In the entries below, identify every line with the string "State" and copy it.
— start DATA SHOWN —
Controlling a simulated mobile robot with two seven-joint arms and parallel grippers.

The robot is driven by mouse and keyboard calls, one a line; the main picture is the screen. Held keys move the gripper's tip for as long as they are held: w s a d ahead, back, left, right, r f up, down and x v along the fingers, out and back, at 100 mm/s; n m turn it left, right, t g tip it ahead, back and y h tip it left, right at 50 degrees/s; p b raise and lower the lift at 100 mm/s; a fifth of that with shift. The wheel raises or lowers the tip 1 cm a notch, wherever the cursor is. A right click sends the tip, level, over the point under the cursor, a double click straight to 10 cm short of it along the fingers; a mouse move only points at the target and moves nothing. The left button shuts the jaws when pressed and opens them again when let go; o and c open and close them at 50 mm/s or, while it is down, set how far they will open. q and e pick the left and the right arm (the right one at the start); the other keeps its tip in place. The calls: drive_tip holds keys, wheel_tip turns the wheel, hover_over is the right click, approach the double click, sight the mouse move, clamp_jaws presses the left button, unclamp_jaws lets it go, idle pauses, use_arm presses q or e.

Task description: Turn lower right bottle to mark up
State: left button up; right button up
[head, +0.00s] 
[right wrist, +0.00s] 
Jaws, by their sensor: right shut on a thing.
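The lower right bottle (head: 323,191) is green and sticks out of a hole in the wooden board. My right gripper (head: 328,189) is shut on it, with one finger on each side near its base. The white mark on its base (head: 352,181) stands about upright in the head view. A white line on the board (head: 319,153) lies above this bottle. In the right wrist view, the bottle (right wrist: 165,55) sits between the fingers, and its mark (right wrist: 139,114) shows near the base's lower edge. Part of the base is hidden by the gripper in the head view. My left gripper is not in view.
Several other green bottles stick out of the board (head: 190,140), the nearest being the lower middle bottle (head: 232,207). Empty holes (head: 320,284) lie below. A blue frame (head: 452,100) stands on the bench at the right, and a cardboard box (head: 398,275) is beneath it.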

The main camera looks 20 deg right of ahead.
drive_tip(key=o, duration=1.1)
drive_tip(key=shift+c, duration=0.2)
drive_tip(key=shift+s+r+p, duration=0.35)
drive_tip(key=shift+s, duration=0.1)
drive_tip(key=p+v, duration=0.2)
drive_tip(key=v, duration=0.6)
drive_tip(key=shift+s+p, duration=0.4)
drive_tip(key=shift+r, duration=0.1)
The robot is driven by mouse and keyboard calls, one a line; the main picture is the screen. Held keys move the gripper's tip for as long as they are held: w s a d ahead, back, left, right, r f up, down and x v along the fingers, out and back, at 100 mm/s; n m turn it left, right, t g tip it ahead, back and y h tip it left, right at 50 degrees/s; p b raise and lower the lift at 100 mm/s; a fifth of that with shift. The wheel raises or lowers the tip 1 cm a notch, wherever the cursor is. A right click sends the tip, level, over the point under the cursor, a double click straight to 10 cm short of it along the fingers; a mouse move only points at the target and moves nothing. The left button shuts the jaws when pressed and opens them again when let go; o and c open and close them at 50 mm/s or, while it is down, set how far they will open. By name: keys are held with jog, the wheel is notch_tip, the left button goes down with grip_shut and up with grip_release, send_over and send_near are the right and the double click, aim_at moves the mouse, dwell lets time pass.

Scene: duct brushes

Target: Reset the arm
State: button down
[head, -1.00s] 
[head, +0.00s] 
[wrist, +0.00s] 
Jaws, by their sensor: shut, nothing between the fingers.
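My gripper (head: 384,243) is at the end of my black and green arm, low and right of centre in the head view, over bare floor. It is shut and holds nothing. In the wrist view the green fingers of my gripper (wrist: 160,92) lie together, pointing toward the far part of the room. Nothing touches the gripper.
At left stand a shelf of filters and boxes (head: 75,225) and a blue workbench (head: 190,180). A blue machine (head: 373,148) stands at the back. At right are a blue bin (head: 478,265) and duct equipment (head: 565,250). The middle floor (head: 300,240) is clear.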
— end DATA SHOWN —
• THE RESPONSE:
State: left button up; right button up
State: button down

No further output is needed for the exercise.